───── Data for processing

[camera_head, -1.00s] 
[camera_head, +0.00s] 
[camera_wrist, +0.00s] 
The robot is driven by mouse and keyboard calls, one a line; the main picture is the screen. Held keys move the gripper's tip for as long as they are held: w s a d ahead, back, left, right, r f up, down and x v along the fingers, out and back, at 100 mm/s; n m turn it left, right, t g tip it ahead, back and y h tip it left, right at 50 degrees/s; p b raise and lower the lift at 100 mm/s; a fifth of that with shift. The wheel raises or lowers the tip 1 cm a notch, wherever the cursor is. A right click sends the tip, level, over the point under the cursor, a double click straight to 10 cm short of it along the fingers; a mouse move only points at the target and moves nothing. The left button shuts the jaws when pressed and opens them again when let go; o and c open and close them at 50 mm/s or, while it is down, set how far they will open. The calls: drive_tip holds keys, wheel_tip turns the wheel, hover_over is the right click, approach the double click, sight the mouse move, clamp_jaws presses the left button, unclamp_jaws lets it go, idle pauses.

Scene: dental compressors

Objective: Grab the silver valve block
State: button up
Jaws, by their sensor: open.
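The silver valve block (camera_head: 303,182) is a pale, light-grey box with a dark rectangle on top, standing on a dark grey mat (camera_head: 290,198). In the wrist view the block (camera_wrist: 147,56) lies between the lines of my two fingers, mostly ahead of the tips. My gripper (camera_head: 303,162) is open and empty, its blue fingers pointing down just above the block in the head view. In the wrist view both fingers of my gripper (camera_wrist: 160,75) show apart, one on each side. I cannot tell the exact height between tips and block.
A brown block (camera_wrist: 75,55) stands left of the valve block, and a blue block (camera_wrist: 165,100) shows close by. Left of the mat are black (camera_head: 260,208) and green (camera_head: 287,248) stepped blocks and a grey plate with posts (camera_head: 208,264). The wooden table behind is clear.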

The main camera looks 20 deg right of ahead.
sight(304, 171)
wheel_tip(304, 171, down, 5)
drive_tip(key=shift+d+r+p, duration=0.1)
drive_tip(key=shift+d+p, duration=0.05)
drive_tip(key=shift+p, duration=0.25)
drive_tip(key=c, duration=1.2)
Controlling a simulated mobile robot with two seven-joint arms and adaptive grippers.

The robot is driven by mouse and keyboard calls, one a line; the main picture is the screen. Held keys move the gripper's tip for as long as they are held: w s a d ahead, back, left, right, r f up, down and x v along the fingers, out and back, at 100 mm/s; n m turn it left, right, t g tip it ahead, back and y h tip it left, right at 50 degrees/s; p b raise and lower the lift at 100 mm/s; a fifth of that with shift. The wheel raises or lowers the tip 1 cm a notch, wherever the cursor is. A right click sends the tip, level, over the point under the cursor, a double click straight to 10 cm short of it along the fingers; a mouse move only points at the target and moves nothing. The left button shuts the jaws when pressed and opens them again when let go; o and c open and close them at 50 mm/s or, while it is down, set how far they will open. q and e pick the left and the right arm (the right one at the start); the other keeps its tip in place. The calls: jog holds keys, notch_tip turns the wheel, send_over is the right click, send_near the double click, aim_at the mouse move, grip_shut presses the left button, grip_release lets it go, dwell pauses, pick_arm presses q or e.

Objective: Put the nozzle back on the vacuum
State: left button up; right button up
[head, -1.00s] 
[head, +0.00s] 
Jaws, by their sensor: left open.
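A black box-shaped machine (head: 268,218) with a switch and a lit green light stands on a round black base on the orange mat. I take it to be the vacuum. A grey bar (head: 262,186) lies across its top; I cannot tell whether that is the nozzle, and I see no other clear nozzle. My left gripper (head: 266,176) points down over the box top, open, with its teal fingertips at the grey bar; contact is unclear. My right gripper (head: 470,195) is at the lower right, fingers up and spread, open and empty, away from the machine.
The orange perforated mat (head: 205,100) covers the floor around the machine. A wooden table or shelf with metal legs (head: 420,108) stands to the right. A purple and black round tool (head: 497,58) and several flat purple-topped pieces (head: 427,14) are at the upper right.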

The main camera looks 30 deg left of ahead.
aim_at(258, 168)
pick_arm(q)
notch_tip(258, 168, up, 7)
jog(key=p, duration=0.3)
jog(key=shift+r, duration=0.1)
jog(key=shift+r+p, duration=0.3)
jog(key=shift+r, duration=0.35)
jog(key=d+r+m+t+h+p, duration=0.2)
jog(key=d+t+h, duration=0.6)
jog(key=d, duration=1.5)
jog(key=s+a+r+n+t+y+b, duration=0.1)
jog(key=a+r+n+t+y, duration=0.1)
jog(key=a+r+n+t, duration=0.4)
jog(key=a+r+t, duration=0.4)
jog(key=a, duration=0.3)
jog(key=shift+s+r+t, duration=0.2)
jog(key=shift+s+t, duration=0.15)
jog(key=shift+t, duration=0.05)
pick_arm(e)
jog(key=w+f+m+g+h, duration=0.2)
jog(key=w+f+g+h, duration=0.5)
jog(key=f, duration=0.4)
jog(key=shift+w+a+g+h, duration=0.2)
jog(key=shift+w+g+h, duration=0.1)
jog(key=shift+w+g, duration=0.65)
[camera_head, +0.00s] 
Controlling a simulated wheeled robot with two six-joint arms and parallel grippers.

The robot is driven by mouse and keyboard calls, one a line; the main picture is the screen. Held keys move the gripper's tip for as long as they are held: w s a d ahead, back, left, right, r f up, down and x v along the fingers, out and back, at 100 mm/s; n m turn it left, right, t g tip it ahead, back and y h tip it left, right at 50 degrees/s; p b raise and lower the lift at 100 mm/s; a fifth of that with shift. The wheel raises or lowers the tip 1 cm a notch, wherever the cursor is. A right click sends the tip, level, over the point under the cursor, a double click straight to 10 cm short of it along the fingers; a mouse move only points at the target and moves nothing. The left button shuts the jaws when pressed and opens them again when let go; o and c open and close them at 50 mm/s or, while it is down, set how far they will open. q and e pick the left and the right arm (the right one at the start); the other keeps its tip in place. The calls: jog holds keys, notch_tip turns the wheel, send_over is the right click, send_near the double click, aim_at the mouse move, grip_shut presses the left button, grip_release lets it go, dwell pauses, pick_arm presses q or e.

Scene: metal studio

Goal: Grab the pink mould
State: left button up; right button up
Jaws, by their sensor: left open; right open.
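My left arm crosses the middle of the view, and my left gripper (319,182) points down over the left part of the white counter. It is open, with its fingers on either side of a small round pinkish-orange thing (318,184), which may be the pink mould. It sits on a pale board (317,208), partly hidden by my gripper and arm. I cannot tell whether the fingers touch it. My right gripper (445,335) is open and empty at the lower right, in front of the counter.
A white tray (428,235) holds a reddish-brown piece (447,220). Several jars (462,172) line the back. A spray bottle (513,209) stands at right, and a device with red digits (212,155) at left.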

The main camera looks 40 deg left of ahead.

──────────

**Exercise aim**. Retype all of the entries precisely as they are.

**Answer to this task**.
[camera_head, -1.00s] 
[camera_head, +0.00s] 
[camera_wrist, +0.00s] 
The robot is driven by mouse and keyboard calls, one a line; the main picture is the screen. Held keys move the gripper's tip for as long as they are held: w s a d ahead, back, left, right, r f up, down and x v along the fingers, out and back, at 100 mm/s; n m turn it left, right, t g tip it ahead, back and y h tip it left, right at 50 degrees/s; p b raise and lower the lift at 100 mm/s; a fifth of that with shift. The wheel raises or lowers the tip 1 cm a notch, wherever the cursor is. A right click sends the tip, level, over the point under the cursor, a double click straight to 10 cm short of it along the fingers; a mouse move only points at the target and moves nothing. The left button shuts the jaws when pressed and opens them again when let go; o and c open and close them at 50 mm/s or, while it is down, set how far they will open. The calls: drive_tip holds keys, wheel_tip turns the wheel, hover_over is the right click, approach the double click, sight the mouse move, clamp_jaws presses the left button, unclamp_jaws lets it go, idle pauses.

Scene: dental compressors

Objective: Grab the silver valve block
State: button up
Jaws, by their sensor: open.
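The silver valve block (camera_head: 303,182) is a pale, light-grey box with a dark rectangle on top, standing on a dark grey mat (camera_head: 290,198). In the wrist view the block (camera_wrist: 147,56) lies between the lines of my two fingers, mostly ahead of the tips. My gripper (camera_head: 303,162) is open and empty, its blue fingers pointing down just above the block in the head view. In the wrist view both fingers of my gripper (camera_wrist: 160,75) show apart, one on each side. I cannot tell the exact height between tips and block.
A brown block (camera_wrist: 75,55) stands left of the valve block, and a blue block (camera_wrist: 165,100) shows close by. Left of the mat are black (camera_head: 260,208) and green (camera_head: 287,248) stepped blocks and a grey plate with posts (camera_head: 208,264). The wooden table behind is clear.

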The main camera looks 20 deg right of ahead.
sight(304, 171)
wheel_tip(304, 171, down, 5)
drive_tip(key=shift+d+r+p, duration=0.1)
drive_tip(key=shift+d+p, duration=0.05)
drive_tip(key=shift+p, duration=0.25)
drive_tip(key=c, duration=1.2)
Controlling a simulated mobile robot with two seven-joint arms and adaptive grippers.

The robot is driven by mouse and keyboard calls, one a line; the main picture is the screen. Held keys move the gripper's tip for as long as they are held: w s a d ahead, back, left, right, r f up, down and x v along the fingers, out and back, at 100 mm/s; n m turn it left, right, t g tip it ahead, back and y h tip it left, right at 50 degrees/s; p b raise and lower the lift at 100 mm/s; a fifth of that with shift. The wheel raises or lowers the tip 1 cm a notch, wherever the cursor is. A right click sends the tip, level, over the point under the cursor, a double click straight to 10 cm short of it along the fingers; a mouse move only points at the target and moves nothing. The left button shuts the jaws when pressed and opens them again when let go; o and c open and close them at 50 mm/s or, while it is down, set how far they will open. q and e pick the left and the right arm (the right one at the start); the other keeps its tip in place. The calls: jog holds keys, notch_tip turns the wheel, send_over is the right click, send_near the double click, aim_at the mouse move, grip_shut presses the left button, grip_release lets it go, dwell pauses, pick_arm presses q or e.

Objective: Put the nozzle back on the vacuum
State: left button up; right button up
[head, -1.00s] 
[head, +0.00s] 
Jaws, by their sensor: left open.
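A black box-shaped machine (head: 268,218) with a switch and a lit green light stands on a round black base on the orange mat. I take it to be the vacuum. A grey bar (head: 262,186) lies across its top; I cannot tell whether that is the nozzle, and I see no other clear nozzle. My left gripper (head: 266,176) points down over the box top, open, with its teal fingertips at the grey bar; contact is unclear. My right gripper (head: 470,195) is at the lower right, fingers up and spread, open and empty, away from the machine.
The orange perforated mat (head: 205,100) covers the floor around the machine. A wooden table or shelf with metal legs (head: 420,108) stands to the right. A purple and black round tool (head: 497,58) and several flat purple-topped pieces (head: 427,14) are at the upper right.

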The main camera looks 30 deg left of ahead.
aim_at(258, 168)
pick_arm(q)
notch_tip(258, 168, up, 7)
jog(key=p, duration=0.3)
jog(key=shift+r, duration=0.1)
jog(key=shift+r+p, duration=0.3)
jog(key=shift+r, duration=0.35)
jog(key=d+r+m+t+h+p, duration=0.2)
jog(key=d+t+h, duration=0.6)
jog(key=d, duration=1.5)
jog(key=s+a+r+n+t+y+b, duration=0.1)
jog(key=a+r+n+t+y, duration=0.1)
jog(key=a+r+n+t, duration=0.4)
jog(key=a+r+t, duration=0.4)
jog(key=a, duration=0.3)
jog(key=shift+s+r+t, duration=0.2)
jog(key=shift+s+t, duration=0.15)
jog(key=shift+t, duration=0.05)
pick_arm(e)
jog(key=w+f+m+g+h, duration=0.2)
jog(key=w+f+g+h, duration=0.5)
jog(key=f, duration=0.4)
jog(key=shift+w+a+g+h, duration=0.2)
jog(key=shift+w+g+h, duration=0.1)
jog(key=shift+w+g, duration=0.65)
[camera_head, +0.00s] 
Controlling a simulated wheeled robot with two six-joint arms and parallel grippers.

The robot is driven by mouse and keyboard calls, one a line; the main picture is the screen. Held keys move the gripper's tip for as long as they are held: w s a d ahead, back, left, right, r f up, down and x v along the fingers, out and back, at 100 mm/s; n m turn it left, right, t g tip it ahead, back and y h tip it left, right at 50 degrees/s; p b raise and lower the lift at 100 mm/s; a fifth of that with shift. The wheel raises or lowers the tip 1 cm a notch, wherever the cursor is. A right click sends the tip, level, over the point under the cursor, a double click straight to 10 cm short of it along the fingers; a mouse move only points at the target and moves nothing. The left button shuts the jaws when pressed and opens them again when let go; o and c open and close them at 50 mm/s or, while it is down, set how far they will open. q and e pick the left and the right arm (the right one at the start); the other keeps its tip in place. The calls: jog holds keys, notch_tip turns the wheel, send_over is the right click, send_near the double click, aim_at the mouse move, grip_shut presses the left button, grip_release lets it go, dwell pauses, pick_arm presses q or e.

Scene: metal studio

Goal: Grab the pink mould
State: left button up; right button up
Jaws, by their sensor: left open; right open.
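My left arm crosses the middle of the view, and my left gripper (319,182) points down over the left part of the white counter. It is open, with its fingers on either side of a small round pinkish-orange thing (318,184), which may be the pink mould. It sits on a pale board (317,208), partly hidden by my gripper and arm. I cannot tell whether the fingers touch it. My right gripper (445,335) is open and empty at the lower right, in front of the counter.
A white tray (428,235) holds a reddish-brown piece (447,220). Several jars (462,172) line the back. A spray bottle (513,209) stands at right, and a device with red digits (212,155) at left.

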The main camera looks 40 deg left of ahead.

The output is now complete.